* AVAILABLE RECORDS
----

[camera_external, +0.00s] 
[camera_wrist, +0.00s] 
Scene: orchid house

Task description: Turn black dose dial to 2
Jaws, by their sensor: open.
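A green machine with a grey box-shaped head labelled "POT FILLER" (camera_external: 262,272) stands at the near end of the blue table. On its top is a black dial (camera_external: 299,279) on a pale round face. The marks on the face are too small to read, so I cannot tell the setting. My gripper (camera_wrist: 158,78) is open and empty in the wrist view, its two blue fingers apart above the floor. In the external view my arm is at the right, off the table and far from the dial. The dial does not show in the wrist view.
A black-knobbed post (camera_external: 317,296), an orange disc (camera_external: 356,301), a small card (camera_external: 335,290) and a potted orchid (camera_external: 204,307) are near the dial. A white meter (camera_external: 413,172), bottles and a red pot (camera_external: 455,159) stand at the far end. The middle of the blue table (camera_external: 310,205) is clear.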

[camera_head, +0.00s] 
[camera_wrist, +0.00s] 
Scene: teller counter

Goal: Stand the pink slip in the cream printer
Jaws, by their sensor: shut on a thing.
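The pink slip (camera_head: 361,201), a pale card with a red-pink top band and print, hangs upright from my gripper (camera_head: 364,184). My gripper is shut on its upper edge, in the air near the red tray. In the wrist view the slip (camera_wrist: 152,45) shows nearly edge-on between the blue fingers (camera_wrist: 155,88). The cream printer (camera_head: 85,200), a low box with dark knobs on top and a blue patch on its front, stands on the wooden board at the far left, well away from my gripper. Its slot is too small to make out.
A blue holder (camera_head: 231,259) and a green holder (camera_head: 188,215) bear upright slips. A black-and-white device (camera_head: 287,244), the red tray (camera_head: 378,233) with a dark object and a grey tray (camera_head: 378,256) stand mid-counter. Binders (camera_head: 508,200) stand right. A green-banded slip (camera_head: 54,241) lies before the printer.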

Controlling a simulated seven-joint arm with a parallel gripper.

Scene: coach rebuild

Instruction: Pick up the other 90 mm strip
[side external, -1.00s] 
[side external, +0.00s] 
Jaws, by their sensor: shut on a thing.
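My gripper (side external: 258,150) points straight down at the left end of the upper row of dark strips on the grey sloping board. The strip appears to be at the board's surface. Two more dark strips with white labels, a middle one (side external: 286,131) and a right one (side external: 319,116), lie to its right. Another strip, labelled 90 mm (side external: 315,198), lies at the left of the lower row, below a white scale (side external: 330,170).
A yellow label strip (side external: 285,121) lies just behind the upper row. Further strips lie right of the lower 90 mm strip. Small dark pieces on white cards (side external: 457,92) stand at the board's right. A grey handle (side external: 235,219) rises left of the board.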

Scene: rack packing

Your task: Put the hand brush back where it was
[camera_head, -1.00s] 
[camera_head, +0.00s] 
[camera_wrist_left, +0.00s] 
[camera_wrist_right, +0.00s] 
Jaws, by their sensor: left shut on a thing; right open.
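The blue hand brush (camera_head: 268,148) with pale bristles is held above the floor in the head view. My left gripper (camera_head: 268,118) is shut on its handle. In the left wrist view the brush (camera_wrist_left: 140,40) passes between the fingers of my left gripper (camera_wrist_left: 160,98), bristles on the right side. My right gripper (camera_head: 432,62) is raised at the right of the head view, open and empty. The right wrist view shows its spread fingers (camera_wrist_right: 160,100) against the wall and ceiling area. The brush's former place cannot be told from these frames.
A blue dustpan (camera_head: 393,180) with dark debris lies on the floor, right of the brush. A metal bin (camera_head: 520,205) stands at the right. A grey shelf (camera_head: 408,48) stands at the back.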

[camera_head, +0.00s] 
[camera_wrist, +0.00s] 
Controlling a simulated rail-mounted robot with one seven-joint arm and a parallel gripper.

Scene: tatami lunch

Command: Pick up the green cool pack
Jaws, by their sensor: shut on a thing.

----

* PROBLEM TO SOLVE
Repeat, exactly and only, the lines from the beginning of the material through the line that contains "Task description: Turn black dose dial to 2".

* OUTPUT OF THE TASK
[camera_external, +0.00s] 
[camera_wrist, +0.00s] 
Scene: orchid house

Task description: Turn black dose dial to 2

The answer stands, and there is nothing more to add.